Given instruction: The listing must be reproduced in full, exactly as it stands.

[Dataset extract start]

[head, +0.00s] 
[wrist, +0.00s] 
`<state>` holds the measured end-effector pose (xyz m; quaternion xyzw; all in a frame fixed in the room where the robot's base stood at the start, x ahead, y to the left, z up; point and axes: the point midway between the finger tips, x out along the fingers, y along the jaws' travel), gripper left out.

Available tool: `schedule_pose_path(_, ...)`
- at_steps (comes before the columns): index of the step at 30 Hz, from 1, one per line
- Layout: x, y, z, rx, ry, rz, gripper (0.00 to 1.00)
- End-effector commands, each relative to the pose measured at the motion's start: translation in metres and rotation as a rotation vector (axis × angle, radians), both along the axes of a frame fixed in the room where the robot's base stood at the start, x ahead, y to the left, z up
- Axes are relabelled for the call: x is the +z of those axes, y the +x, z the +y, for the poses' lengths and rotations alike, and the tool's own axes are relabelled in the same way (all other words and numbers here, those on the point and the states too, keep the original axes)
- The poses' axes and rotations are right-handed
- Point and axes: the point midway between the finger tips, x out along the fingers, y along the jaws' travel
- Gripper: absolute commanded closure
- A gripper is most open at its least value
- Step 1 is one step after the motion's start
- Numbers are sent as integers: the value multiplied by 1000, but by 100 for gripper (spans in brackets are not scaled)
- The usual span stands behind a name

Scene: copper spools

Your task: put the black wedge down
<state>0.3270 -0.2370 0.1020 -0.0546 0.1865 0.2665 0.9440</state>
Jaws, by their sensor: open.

[Dataset extract end]

Output of the exercise:
[head, +0.00s] 
[wrist, +0.00s] 
`<state>` holds the measured end-effector pose (xyz m; quaternion xyzw; all in a frame fixed in the room where the robot's base stood at the start, x ahead, y to the left, z up; point and axes: the point midway between the finger tips, x out along the fingers, y along the jaws' travel), gripper left out.

Available tool: `schedule_pose_path(_, ...)`
- at_steps (comes before the columns): index of the step at 30 Hz, from 1, one per line
- Layout: x, y, z, rx, ry, rz, gripper (0.00 to 1.00)
- End-effector commands, each relative to the pose measured at the motion's start: translation in metres and rotation as a rotation vector (axis × angle, radians), both along the axes of a frame fixed in the room where the robot's base stood at the start, x ahead, y to the left, z up
- Axes are relabelled for the call: x is the +z of those axes, y the +x, z the +y, for the poses' lengths and rotations alike, and the tool's own axes are relabelled in the same way (all other words and numbers here, those on the point and the states too, keep the original axes)
- The poses' axes and rotations are right-handed
- Point and axes: the point midway between the finger tips, x out along the fingers, y along the jaws' travel
- Gripper: absolute commanded closure
- A gripper is most open at its least value
- Step 1 is one step after the motion's start
- Numbers are sent as integers: the value multiplied by 1000, but by 100 for gripper (spans in brackets are not scaled)
- The usual span stands behind a name

Scene: copper spools

Your task: put the black wedge down
<state>0.3270 -0.2370 0.1020 -0.0546 0.1865 0.2665 0.9440</state>
Jaws, by their sensor: open.

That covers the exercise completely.